Thanks But No Tank's letter  to the Army Corps of Engineers challenges the Corps' claim that dredging is required to accommodate deep draft vessels presently using the existing terminals at the port. TBNT's attorney Steve Henchman wrote that this claim "is expressly contradicted by all of the Corps’ prior representations about Mack Point and the port of`Searsport, published in the 2012 EA regarding the proposed DCP Searsport LLC LPG marine import terminal at Mack Point."

"In that 2012 EA," the group attorney Steve Hinchman wrote, "the Corps concluded that "no dredging” would be required to accommodate the 4 to 8 ocean-going, deep draft LPG tankers that the DCP facility would have been serviced by annually — ships with an anticipated draft of up to 39.7 feet"

TBNT called this "proof that the assertions of need for the proposed "improvement" dredging in the April 5, 2013, Feasibility Study, and draft EA, FONSI and CWA letter are arbitrary and capricious — unsupported even by the Corps’ own prior, recent findings about the
safety and adequacy of this port area — without any dredging — for a significant increase in large, ocean-going, deep draft tanker trafiic."

"Despite having thirteen years to conduct a thorough assessment of the alleged need to deepen the channel and pier area of Mack Point," Hinchman wrote, "the cursory and out-dated analysis on which the Corps’ April 5th Feasibility Study and draft EA, FONSI and Clean Water Act (CWA) letter, is based fails to adequately consider the potentially significant environmental damage that the direct and indirect, primary and secondary consequences of the proposed "improvement dredging" would wreak on the fragile environment of Upper Penobscot Bay, and the Bay as a whole from the dumping of almost a million cubic yards of dredge spoils that potentially contain significant contaminants (including mercury. "

Down East Lobstermens Association also wrote to the Corps of Engineers in opposition to the dredge expansion project.   DELA regularly samples the area for pollutants They warned of the complexity of the water circulation at the top of the bay and called for a public hearing and environmental impact study to learn the extent  of  methylmercury contamination of bottom dwelling species that the project would bring, and how badly the fine sediments resuspended en mass into the bay water column would suffocate bay plankton and clamsn and other filterfeeders... According to the group, dredging in the region in the past  depressed lobster fishering in the upper bay for nearly a decade.

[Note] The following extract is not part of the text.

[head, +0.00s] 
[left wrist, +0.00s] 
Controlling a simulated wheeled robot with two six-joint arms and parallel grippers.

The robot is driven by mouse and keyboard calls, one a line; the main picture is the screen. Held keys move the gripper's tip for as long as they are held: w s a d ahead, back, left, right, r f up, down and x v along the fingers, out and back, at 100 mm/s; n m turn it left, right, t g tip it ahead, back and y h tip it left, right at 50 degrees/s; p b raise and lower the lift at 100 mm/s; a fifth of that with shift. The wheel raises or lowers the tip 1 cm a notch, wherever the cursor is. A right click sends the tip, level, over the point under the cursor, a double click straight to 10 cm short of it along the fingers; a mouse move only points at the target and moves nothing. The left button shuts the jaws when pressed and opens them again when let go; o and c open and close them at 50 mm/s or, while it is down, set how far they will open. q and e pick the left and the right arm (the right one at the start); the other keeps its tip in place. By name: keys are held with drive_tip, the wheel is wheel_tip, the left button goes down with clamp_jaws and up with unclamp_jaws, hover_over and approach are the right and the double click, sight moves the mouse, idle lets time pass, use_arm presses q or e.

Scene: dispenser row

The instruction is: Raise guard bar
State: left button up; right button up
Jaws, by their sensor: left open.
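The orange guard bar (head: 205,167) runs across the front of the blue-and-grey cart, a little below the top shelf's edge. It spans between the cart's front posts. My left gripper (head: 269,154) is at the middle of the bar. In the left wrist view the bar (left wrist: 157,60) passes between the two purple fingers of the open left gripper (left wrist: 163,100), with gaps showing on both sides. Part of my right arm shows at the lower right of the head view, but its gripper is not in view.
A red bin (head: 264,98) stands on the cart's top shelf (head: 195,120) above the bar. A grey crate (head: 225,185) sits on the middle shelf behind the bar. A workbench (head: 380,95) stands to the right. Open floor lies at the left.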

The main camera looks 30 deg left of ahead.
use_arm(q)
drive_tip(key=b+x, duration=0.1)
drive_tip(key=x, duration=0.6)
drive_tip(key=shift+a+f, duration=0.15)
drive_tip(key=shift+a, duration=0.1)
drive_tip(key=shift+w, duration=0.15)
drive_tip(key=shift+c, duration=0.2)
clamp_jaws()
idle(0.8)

"Everyone hopes that the Army Corps of Engineers will drop its "dig it and they will come"  expansion plan  fantasy," said Huber.  They must not throw Penobscot Bay's lobster fishery under the bus." for a completely unnecessary expansion dredging project could taint the bay's lobsters with  enough of this dangerous neurotopxin compound to require lobster processors  to add mercury advisory labels to their product packaging when made from Penobscot Bay lobsters." Friends of Penobscot Bay's spokesperson Ron Huber said. 

BACKGROUND INFO  (Courtesy TBNT)

37,000 cubic yards of dredge materials would be removed as maintenance dredging.
This would maintain the current federally authorized 35’ depth of the existing channel, tum around and pier areas.  
892,000 cy of dredge spoils have to be removed  for the "improvement" project

An additional  31,000 cubic yards of dredge spoils would be removed from the pier area. 

The existing entrance channel and turning basin would be deepened from 35’ to a depth of 40 
The entrance channel would be widened from its current 500’ at the narrowest point to 650’, 
A maneuvering area would be created in Long Cove adjacent to the east berth along the State Pier.

The rectangular maneuvering area would be  875’ on the west side and 1,066’ on the east side 
A width of 400’. This area would also be deepened to 40’ MLLW.